As illustrated above in relation to the disclosure of past, present and future pay, the government’s well-meaning initiative to simplify remuneration reporting has failed. Everyone that has had an input has only suggested more things to be disclosed.


2013 will continue to see lengthy remuneration reports. The length is driven not just by legislation, but additional information required by external stakeholders. There will be many companies experimenting with new formats to accommodate new laws that do not formally become effective until 2014. Remuneration committee directors will need, once again, to spend additional time coming to grips with the requirements, identifying and dealing with potential issues that could arise with the disclosures, and engaging with stakeholders to effect change and/or acceptance.


Pay deferral


While it originated with APRA regulation imposed on GFC-impacted banks and insurers, pay deferral has now become ubiquitous in large companies. Currently common in STI plans, deferral will probably also be extended to LTIs, by delaying vesting for an extra year after performance has been assessed (some stakeholders, such as ISS, already have this in their guidelines).


Driven by institutional investor checklists and governance guidelines, and new government disclosure regulation on clawback, expect the rate at which companies outside the ASX50 take up deferral to accelerate in 2013. Implementation issues associated with persuading executives to take home less cash in the year of implementation will impede the rush to take it up.
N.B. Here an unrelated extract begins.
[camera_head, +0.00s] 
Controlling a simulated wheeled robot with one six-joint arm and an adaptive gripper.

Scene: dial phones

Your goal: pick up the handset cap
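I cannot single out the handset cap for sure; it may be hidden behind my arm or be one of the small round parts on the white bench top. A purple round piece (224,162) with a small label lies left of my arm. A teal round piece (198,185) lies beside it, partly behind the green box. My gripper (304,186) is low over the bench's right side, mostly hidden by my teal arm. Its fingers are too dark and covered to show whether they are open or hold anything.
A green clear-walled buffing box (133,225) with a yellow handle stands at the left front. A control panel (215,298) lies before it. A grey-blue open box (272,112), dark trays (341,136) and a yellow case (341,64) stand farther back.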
But there will be no stopping it.


Investor focus on performance pay


ACSI has led a highly successful campaign to ensure STI payments are justified. Many ASX300 companies have experienced institutional investor wrath for providing easy bonuses on mediocre results. With more campaign success comes less institutional investor tolerance for unjustifiably generous bonuses.


In 2013, expect more pressure to disclose the detail of KPI targets, the results against those targets, and how these are translated into STI payments. If payments cannot be well justified, be ready with answers for improvements in the next financial year (and good luck with fending off a ‘strike’ on your remuneration report!).
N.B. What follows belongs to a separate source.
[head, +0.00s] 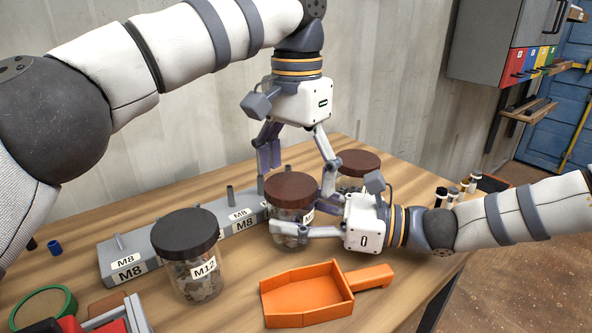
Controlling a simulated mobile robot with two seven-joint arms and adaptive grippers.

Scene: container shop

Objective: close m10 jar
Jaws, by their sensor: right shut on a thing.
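A clear jar (289,240) with a brown lid (289,187) stands upright in the middle of the table. Its label is mostly covered, so I cannot read it. The lid sits on top of the jar; I cannot tell whether it is tight. My right gripper (297,224) comes in from the right and is shut on this jar's body. My left gripper (298,176) points down from above, fingers spread, one at each side of the lid and apart from each other. I cannot tell if they touch the lid.
A black-lidded M12 jar (196,278) stands front left. Another brown-lidded jar (358,162) stands behind my right gripper. A grey M8 rack (125,262) with upright pegs lies behind. An orange scoop (300,301) lies in front. Small bottles (452,196) stand at the right edge.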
Remuneration report “strikes”


It is clear that both institutional investors and board directors have gained confidence with the 2-strikes law. Institutional investors have almost universally admitted to Guerdon Associates that they will continue to assert their prerogative to vote “no” on remuneration reports. They are not following this up with a “damn the consequences” comment. Rather, they express confidence that they, and others like them, will not vote for a board spill if it comes to a second strike.


Directors are also becoming more confident. While not taking any chances with the potential for a “strike”, much less a board spill, they are better prepared, and more skilled, for engagement. Already smart people have learned fast from the engagement experience last year. And despite the grumbles about the additional time commitment and workload on matters that add far less value than other director activities, many have found that they actually enjoy the engagement process.


The upshot is that 2013 will see more open, more robust, and more confident engagement from both sides. For those remuneration committee chairmen who have not yet scheduled engagement time, we suggest you do so quickly, as your more enthusiastic peers are already in line.


The tyranny of distance


The confidence directors and investors have in each others’ ability to understand and debate remuneration reports dissipates with distance. Specifically, east coast institutional investors and west coast resources company directors. The gulf, of course, is not just about the 4000 km geographic distance and two time zones, although we suspect these are contributing factors. Institutional investors still, in the main, fail to get their heads around the unique requirements of resources companies that, while they may have elbowed their way into the ASX300, are often in immature growth phases. Resources company directors are, unfortunately, not familiar enough with investor executive remuneration guidelines and, perhaps as a result of that tyranny of distance, have not effectively engaged with their investors.


Unlike other sectors, mutual engagement and education is not showing signs of rapid improvement. To remedy this, Guerdon Associates, with proxy adviser CGI Glass Lewis, is sponsoring a special Perth Remuneration Forum for company directors and institutional investors to tackle some of the issues (see HERE). While we trust our Forum will help, still expect to see a disproportionate number of high “no” votes and continued mutual misunderstanding with West Coast resources companies in 2013.


Remuneration increases


The rate at which executive pay increased in the years to 30 June and 30 September last year continues to surprise, as historically pay increases tend to be in line with the ASX 200 accumulation index.  Not this time. CEO fixed pay increased 7.7% from 2011 to 2012 (see HERE). This rate of increase is unprecedented in uncertain economic times with low inflation.


The high rate of increase was due partly to companies that awarded smaller pay increases in FY11 playing catch up in 2012. There appears to be no mechanism to circumvent this process, short of a recession. So, expect to see another relatively high rate of CEO pay increase in 2013, despite continued modest earnings growth.


The other probable driver of CEO pay increases greater than we would expect to see in similar economic circumstances is more structural, and stems from the unintended consequences of legislative change. Since November 2009, government laws have restricted termination payments to 12 months’ average base pay. Combined with the justified expectation of short tenure, we suspect this has resulted in successful pressure to increase fixed pay. Squeezing the pay balloon at one end by legislative constraints will likely expand it at the other end.


Concluding remarks


2013 will be another hard year for the board remuneration committee and institutional investors. The remuneration committee will need to review pay policy in anticipation of the impact of the new disclosure requirements, so they can pre-empt the likely reaction of investors to these disclosures. Institutional investors will need to revisit their guidelines to ensure they engage in a constructive way to benefit owners, and decide whether their focus is to be on pay that has been realised, or pay yet to be realised, or how pay is actually managed.


So, from Guerdon Associates, good luck for 2013!